What is required ▸
The lines beneath this instruction, from the first through the one containing "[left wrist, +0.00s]", must be transcribed exactly; no other line belongs in the output.

Provided data ▸
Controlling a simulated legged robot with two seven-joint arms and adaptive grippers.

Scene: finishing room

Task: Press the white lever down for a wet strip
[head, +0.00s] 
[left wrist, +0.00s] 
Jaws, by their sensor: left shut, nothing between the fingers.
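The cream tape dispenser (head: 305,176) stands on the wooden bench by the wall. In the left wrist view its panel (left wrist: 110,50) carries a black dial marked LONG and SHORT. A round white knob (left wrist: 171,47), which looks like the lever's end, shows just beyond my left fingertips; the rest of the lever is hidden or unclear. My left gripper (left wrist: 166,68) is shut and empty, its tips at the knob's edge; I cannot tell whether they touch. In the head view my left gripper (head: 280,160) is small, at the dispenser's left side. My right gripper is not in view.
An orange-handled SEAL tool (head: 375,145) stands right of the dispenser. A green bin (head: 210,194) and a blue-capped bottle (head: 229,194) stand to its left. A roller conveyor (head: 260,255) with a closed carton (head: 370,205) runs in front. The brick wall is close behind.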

Exercise solution ▸
Controlling a simulated legged robot with two seven-joint arms and adaptive grippers.

Scene: finishing room

Task: Press the white lever down for a wet strip
[head, +0.00s] 
[left wrist, +0.00s] 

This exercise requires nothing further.